「オーガニック野菜を選ぶべき?」「この服、本当に買っていい?」——私たちの日常は、小さな選択の連続です。でも、ふと立ち止まって考えてみると、「何が正しいのか」を判断する基準って、意外と曖昧ではないでしょうか。
環境問題が叫ばれる今、求められているのは知識だけではありません。大切なのは、自分なりの「判断基準」を持つこと。そのヒントになるのが、環境倫理という考え方です。
この記事では、哲学や倫理学と聞くと難しそうに感じる「環境倫理」を、私たちの生活目線でひもといていきます。
環境倫理とは?道徳やルールと何が違うの?
環境倫理(Environmental Ethics)とは、人間同士の権利や義務だけを考えてきた従来の道徳を、動物、植物、生態系、そして地球全体といった「人間以外の存在」にまで広げようとする新しい考え方です。
従来の道徳やルールとは、どう違うのでしょうか。3つのポイントで整理してみましょう。
1. 対象の広さが違う|「人間だけ」から「自然全体」へ
従来の道徳は、主に「人間同士の関係」を扱ってきました。たとえば、「他人の物を盗んではいけない」というのは、人間社会の平和を守るためのルールです。
一方、環境倫理は関心の輪を広げ、人間以外の生き物や自然環境そのものにも「道徳的な身分・地位」を認めます。
具体例を挙げると、従来の考え方では、木を切るのが「悪い」とされるのは「それが他人の所有物だから」あるいは「洪水が起きて人間が困るから」といった理由でした。しかし環境倫理では、「その木(あるいは生態系)そのものに価値があるから」という新しい理由が生まれます。
2. 倫理学は「なぜ」を問う学問
ここで押さえておきたいのは、倫理学は法律やマナーとは違うということ。法律やマナーは、社会で生きていく上で守らなきゃいけないルール。一方で、法律やマナーを裏付ける「理由や根拠」を見つけるのが、倫理学の目標なのです。

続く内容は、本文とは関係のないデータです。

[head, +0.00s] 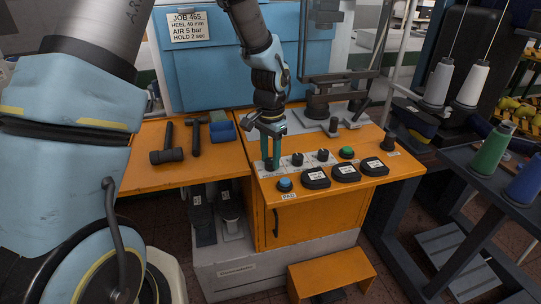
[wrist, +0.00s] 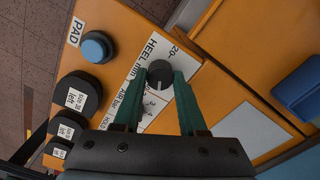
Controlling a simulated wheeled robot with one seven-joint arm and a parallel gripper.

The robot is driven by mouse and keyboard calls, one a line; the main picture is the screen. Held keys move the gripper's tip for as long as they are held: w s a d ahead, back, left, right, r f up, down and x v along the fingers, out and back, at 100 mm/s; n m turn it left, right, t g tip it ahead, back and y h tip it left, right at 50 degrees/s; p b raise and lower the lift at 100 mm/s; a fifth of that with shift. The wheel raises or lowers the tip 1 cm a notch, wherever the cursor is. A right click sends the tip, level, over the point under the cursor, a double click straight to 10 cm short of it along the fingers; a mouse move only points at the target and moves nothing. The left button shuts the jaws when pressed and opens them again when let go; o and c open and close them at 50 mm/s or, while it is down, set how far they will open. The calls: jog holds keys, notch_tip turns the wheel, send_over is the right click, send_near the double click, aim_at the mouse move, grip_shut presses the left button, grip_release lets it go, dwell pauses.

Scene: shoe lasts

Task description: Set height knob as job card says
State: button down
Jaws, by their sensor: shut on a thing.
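The job card (head: 187,27) on the blue panel reads JOB 465, HEEL 40 mm, AIR 5 bar, HOLD 2 sec. The dark round height knob (wrist: 160,72) sits on a white label strip (wrist: 152,106) marked HEEL mm, with a "20" readable beside it. A pale pointer line shows on the knob, but I cannot tell its scale value. My gripper (wrist: 162,77) has its two green fingers shut on the knob's sides. In the head view my gripper (head: 271,166) points down at the left end of the strip and largely hides the knob.
The AIR knob (head: 297,160), HOLD knob (head: 323,155) and green button (head: 346,152) stand to the right. The blue PAD button (head: 284,184) and several black labelled pads line the front. Hammers (head: 167,146) and a blue block (head: 222,130) lie left.

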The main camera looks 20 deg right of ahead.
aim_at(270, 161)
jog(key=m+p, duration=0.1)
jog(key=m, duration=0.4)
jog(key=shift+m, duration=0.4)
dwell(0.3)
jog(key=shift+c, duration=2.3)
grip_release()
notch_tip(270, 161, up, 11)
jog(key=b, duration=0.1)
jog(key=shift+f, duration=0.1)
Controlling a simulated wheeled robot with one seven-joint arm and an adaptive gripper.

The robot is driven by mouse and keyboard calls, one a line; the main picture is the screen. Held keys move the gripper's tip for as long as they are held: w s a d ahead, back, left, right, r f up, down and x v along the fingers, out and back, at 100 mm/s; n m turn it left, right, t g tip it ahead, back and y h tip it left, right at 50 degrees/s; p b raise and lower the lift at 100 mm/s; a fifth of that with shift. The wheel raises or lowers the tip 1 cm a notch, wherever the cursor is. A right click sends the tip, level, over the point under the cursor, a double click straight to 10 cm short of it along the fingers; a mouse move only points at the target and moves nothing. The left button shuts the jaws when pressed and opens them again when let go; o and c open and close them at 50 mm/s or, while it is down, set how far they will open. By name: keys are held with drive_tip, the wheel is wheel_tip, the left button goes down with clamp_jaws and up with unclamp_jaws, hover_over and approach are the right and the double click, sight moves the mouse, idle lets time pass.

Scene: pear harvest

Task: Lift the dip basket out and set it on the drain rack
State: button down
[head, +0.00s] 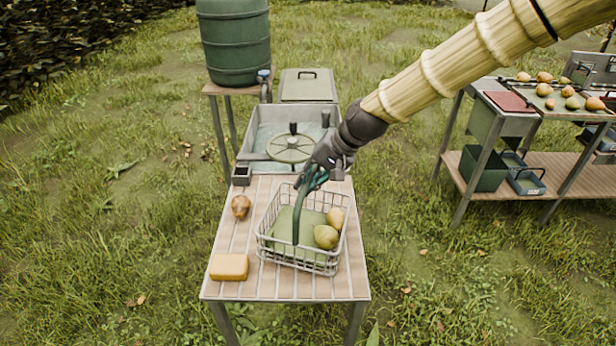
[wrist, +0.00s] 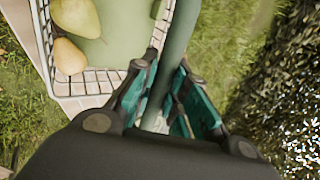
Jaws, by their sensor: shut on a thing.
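The dip basket (head: 300,262) is a white wire basket with a green inside and a tall green handle (head: 297,215). Two pears (head: 326,236) sit in its right side. My gripper (head: 311,180) is shut on the top of the handle, above the basket. In the wrist view the handle (wrist: 180,35) runs between the two teal-padded fingers (wrist: 172,98), and the basket's rim (wrist: 44,30) shows at the upper left. The basket is over the slatted wooden drain rack (head: 222,232), roughly level. I cannot tell whether its bottom touches the slats.
A brown pear (head: 240,206) and a yellow block (head: 229,267) lie on the slats left of the basket. A sorting table (head: 528,130) stands at the right.

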つまり環境倫理は、「ルールだからやる」のではなく、「なぜそうすべきなのか」を深く考えるための”ものさし”と言えます。
環境倫理が生まれた背景とは
環境倫理が独立した学問領域として確立されたのは1970年代初頭のこと。でも、その背景には数世紀にわたる歴史的、社会的、そして科学的な変化が積み重なっています。主な背景を4つのポイントで見ていきましょう。
1. 1960年代の「環境の危機」と社会的覚醒
20世紀半ば、工業化と人口増加が急激に加速した「大加速(Great Acceleration)」により、環境破壊が目に見える形で深刻化しました。

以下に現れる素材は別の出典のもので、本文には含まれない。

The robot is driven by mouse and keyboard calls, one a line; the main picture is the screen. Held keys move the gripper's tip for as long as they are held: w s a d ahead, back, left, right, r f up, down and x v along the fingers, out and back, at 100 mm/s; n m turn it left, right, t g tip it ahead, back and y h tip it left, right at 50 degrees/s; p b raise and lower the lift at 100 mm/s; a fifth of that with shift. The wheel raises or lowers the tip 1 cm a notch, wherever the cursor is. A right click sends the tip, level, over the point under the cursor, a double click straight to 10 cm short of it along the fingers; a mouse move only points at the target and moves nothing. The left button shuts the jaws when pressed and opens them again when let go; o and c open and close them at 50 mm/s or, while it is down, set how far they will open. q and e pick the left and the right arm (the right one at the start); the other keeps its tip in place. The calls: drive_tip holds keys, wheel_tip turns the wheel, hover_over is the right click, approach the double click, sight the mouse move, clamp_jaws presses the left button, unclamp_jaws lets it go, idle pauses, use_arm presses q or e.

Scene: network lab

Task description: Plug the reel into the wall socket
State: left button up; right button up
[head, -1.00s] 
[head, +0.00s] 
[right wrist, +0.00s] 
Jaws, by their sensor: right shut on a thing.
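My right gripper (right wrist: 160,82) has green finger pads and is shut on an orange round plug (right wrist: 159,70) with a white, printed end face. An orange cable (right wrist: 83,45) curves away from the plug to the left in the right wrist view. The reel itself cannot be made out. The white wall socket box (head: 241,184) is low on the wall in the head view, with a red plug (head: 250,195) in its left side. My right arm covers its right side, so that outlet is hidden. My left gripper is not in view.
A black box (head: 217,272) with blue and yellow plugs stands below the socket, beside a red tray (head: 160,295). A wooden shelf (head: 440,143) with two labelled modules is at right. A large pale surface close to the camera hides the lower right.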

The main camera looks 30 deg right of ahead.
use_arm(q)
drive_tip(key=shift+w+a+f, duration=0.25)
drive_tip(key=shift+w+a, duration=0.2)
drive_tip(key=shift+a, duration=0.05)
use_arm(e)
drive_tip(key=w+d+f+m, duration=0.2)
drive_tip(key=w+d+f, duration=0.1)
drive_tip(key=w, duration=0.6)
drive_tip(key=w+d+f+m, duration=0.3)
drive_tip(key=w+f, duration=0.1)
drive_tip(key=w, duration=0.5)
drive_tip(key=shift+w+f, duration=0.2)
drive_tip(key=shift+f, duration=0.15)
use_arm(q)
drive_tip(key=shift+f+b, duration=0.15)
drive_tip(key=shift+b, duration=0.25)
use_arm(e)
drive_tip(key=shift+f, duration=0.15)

特に衝撃的だったのが、レイチェル・カーソンの『沈黙の春』(1962年)です。この本は、殺虫剤(DDT)が生態系や人体に与える悪影響を告発し、現代環境運動の強力なきっかけとなりました。科学技術への盲信に対する疑問や声が、一気に広まったのです。
さらに、1952年のロンドンのスモッグ事件や1984年のボパール化学工場事故など、深刻な公害事件が相次ぎ、「人間が地球の生命維持システムを破壊している」という危機感が世界中で共有されるようになりました。
関連記事:環境保護の第一人者!レイチェル・カーソンから学ぶ自然の大切さ
2. 伝統的な道徳観の限界|人間中心主義への疑念
それまでの西洋哲学や宗教(特にキリスト教的伝統)は、「人間中心主義(Anthropocentrism)」に基づいていました。

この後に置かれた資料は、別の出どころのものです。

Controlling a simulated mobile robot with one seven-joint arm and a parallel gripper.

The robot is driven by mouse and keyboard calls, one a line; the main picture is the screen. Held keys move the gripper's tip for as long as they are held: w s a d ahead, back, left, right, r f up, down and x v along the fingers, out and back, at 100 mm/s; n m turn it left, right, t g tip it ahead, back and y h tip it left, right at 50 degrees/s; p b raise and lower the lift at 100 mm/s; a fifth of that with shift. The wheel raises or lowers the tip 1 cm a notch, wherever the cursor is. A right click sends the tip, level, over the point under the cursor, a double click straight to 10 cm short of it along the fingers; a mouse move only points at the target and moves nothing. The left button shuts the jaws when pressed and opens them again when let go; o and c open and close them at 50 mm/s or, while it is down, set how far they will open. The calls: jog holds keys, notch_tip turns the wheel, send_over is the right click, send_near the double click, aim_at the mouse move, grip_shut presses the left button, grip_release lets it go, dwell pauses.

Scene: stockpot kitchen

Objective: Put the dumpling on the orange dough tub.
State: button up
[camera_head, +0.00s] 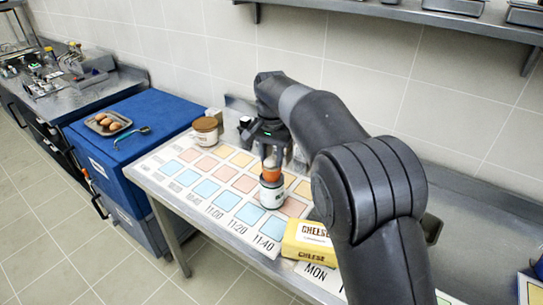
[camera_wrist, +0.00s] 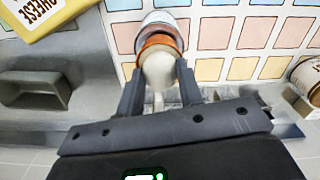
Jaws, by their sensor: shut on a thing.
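The dumpling (camera_wrist: 159,72) is a pale, rounded piece between the two fingers of my gripper (camera_wrist: 158,85) in the wrist view. My gripper (camera_head: 270,152) is shut on it and points down over the chart on the counter. The orange dough tub (camera_head: 271,194) stands upright directly below, white with a dark label and an orange top. In the wrist view the tub's orange top (camera_wrist: 160,42) is right beyond the dumpling, partly hidden by it. I cannot tell whether the dumpling touches the tub.
A brown-lidded jar (camera_head: 206,131) stands at the chart's far left. A yellow cheese box (camera_head: 308,243) lies nearer, to the right. A blue chest (camera_head: 150,112) with a tray of brown eggs (camera_head: 108,123) is at left. A shelf (camera_head: 400,14) runs above. The printed chart (camera_head: 222,190) has free room.

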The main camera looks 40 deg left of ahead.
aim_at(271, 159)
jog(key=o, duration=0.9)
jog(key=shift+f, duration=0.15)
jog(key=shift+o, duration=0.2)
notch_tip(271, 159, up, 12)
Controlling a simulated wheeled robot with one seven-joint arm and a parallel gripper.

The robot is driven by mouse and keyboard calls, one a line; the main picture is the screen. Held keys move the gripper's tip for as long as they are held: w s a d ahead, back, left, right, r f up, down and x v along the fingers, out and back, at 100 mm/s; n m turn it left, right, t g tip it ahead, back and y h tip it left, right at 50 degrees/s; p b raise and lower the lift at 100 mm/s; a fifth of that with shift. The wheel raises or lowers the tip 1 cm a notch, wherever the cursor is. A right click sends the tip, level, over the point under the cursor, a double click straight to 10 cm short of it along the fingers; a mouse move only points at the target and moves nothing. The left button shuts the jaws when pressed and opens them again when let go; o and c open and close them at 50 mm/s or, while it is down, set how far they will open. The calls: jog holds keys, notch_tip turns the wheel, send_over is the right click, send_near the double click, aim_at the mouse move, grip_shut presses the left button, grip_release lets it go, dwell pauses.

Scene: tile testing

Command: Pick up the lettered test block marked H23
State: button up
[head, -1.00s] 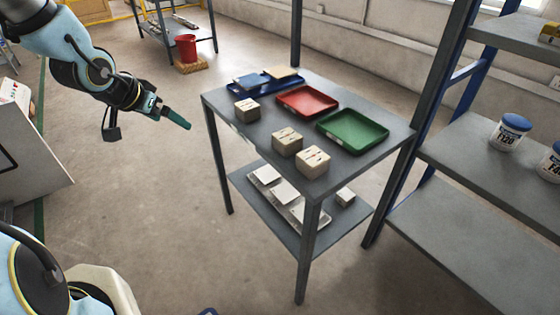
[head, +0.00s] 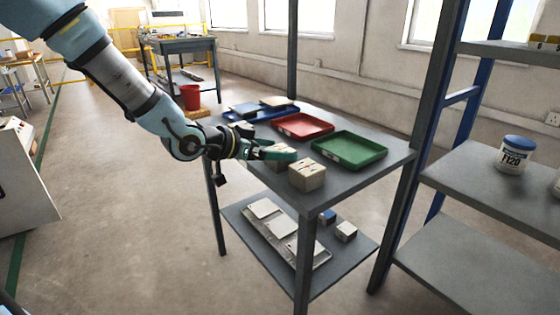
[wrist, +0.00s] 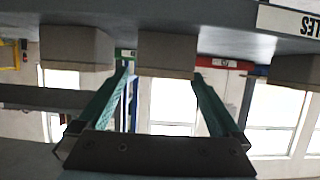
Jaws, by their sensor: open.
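Pale lettered blocks stand on the table top. The nearest block (head: 307,176) is clear in the head view; a second block (head: 281,166) is partly hidden behind my gripper (head: 288,153). A third is hidden by my arm. In the upside-down wrist view, the blocks are the left block (wrist: 77,48), the middle block (wrist: 167,54) and the right block (wrist: 297,70). My open green fingers (wrist: 161,72) point at the middle block, which shows between the tips; I cannot tell whether they touch it. No marking is readable, so I cannot tell which is H23.
The lower shelf (head: 285,268) holds tiles and small blocks. A rack with a white tub (head: 514,155) stands at the right.

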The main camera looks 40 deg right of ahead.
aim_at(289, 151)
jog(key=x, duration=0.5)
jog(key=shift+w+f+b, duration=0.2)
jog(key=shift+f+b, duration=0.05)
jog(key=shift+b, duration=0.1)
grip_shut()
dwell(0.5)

伝統的な倫理では、「自然は人間のために作られた資源」であり、人間以外の存在にはそれ自体に価値はないと考えられてきたのです。
しかし、絶滅危惧種の増加や生態系の崩壊に直面し、哲学者たちは気づき始めました。「人間同士の権利・義務だけを考える古い道徳では、地球規模の環境問題を解決できない」と。
3. 1973年の「環境倫理」の誕生
学問としての環境倫理は、1973年に発表された3つの記念碑的な論文によって本格的に始まりました。
- リチャード・シルヴァン(ルートリー):「環境倫理は必要か?」という論文にて、既存の西洋哲学が「人間中心主義」に陥っていると批判しました。彼は、世界が崩壊し人類が滅亡しようとしているとき、生き残った「最後の一人」が、自分以外の誰にも物理的な害を与えないという条件で、地球上のあらゆる生物を絶滅させたとしたら、それは「悪」と言えるかという思考実験を行いました。この行為を直感的に「間違っている」と感じるならば、木々や動物などの人間以外の存在にも道徳的な価値を認める「新しい環境倫理」が必要であると訴えました。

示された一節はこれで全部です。